SHORT TASK: The data below must be copied in full and without any change.

:::::

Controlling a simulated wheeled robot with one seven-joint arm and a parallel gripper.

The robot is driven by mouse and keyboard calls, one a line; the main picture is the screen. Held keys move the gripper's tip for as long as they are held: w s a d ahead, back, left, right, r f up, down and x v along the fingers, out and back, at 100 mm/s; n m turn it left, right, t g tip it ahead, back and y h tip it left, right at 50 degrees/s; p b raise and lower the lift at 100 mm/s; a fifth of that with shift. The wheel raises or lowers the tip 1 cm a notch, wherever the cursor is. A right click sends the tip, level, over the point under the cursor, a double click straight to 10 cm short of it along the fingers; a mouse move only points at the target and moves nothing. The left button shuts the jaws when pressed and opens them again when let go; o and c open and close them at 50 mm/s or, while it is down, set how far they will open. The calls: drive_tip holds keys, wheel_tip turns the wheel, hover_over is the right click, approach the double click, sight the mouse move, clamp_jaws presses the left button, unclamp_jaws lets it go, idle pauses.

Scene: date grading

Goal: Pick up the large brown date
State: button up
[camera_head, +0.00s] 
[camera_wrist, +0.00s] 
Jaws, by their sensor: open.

:::::

TASK SOLUTION:
Controlling a simulated wheeled robot with one seven-joint arm and a parallel gripper.

The robot is driven by mouse and keyboard calls, one a line; the main picture is the screen. Held keys move the gripper's tip for as long as they are held: w s a d ahead, back, left, right, r f up, down and x v along the fingers, out and back, at 100 mm/s; n m turn it left, right, t g tip it ahead, back and y h tip it left, right at 50 degrees/s; p b raise and lower the lift at 100 mm/s; a fifth of that with shift. The wheel raises or lowers the tip 1 cm a notch, wherever the cursor is. A right click sends the tip, level, over the point under the cursor, a double click straight to 10 cm short of it along the fingers; a mouse move only points at the target and moves nothing. The left button shuts the jaws when pressed and opens them again when let go; o and c open and close them at 50 mm/s or, while it is down, set how far they will open. The calls: drive_tip holds keys, wheel_tip turns the wheel, hover_over is the right click, approach the double click, sight the mouse move, clamp_jaws presses the left button, unclamp_jaws lets it go, idle pauses.

Scene: date grading

Goal: Pick up the large brown date
State: button up
[camera_head, +0.00s] 
[camera_wrist, +0.00s] 
Jaws, by their sensor: open.

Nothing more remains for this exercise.